In 1992 there was published George Bush: An Unauthorized Biography by authors Webster Tarpley and Anton Chaitkin---associates of then imprisoned dissident leader Lyndon Larouche---published by Executive Intelligence Review.

All sides on any personality or public issue deserve to be presented, and inasmuch as his wartime record helped build the later Bush 41 political career (as it had done earlier with JFK), the same standard applies here.

The 1992 authors raised, debated, and criticized Lt.

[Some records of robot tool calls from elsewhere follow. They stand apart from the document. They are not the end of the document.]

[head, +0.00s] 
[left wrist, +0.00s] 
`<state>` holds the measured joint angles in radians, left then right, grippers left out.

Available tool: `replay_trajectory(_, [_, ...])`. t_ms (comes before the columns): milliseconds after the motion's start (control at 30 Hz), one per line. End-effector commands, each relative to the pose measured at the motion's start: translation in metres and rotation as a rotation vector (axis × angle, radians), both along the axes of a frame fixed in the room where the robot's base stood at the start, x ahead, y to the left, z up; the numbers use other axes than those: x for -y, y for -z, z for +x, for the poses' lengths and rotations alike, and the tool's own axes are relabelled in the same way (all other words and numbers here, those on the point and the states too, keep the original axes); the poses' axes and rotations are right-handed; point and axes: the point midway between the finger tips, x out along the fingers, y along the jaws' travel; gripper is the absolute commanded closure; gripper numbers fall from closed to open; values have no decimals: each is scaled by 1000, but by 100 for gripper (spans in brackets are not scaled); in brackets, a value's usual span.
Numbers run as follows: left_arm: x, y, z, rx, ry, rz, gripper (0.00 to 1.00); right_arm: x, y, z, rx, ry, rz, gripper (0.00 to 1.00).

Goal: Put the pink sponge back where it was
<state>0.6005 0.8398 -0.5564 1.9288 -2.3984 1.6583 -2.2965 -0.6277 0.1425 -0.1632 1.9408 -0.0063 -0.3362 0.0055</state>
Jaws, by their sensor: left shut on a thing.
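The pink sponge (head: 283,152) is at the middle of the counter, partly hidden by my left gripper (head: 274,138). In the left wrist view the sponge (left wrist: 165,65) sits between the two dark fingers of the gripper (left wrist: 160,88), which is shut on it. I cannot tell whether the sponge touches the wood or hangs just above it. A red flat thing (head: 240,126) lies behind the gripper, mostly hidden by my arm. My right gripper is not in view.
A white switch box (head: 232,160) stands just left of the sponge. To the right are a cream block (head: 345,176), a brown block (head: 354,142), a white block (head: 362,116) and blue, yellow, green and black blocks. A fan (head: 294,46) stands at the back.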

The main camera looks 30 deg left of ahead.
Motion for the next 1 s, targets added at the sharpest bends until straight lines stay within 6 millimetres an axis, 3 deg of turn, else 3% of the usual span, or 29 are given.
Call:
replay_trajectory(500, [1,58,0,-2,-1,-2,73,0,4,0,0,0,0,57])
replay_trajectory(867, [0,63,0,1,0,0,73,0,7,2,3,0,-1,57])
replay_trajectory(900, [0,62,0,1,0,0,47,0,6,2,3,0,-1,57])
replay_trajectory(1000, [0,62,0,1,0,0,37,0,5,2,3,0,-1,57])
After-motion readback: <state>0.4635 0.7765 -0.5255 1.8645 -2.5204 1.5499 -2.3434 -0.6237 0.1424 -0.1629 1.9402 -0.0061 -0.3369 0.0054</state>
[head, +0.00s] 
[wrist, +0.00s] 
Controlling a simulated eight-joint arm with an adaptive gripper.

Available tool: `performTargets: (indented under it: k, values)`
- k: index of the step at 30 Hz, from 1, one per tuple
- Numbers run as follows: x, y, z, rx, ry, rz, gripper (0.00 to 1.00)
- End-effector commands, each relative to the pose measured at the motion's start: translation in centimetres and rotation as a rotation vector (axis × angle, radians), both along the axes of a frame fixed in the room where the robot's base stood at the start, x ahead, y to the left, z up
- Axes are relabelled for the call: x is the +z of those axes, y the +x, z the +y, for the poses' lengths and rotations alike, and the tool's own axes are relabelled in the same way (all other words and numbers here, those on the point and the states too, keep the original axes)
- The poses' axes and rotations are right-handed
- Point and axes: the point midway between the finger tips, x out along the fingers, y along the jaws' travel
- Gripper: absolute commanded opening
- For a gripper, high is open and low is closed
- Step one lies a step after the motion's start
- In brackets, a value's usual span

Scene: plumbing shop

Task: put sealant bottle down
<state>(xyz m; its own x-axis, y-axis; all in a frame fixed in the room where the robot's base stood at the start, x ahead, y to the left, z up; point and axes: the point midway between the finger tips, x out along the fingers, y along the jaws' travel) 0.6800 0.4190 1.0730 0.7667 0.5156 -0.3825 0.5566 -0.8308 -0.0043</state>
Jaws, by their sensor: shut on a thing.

Bush's account on two key points: was or was not his Avenger on fire when he bailed out, and did or did not his two-man crew bail out with him?

The resolution of these questions was and is crucial to a true understanding of the former President's own combat record in World War II.

The authors believed that his plane did not catch fire, that the story was invented later for political purposes, and that he should've made a water landing, as he knew how to do.

Had he done so, they felt, his two crewmen would've had a greater chance of survival.

They maintained also that the men did not bail out, and that a panicked Bush simply left them to their fate.

First, it must be stated that the authors had their own axe to grind; second, that hindsight is always better than foresight, and, third---even if true---he would not have been the first man in combat to give in to fright and later still excel in both war and peace.

The authors quoted the rear turret gunner in the plane immediately ahead of that of Bush's Barbara II, Chester Mierzejewski: "That guy is not telling the truth," that "Bush's plane was never on fire," and that "No smoke came out of his cockpit when he opened his canopy to bail out."

"Only one man ever got out of the Barbara II, and that was Bush himself. I was hoping that I would see some other parachutes. I never did. I saw the plane go down. I knew the guys were still in it. It was a helpless feeling. He knew I saw the whole thing. He said, 'Ski, I'm sure those two men were dead. I called them on the radio three times. They were dead."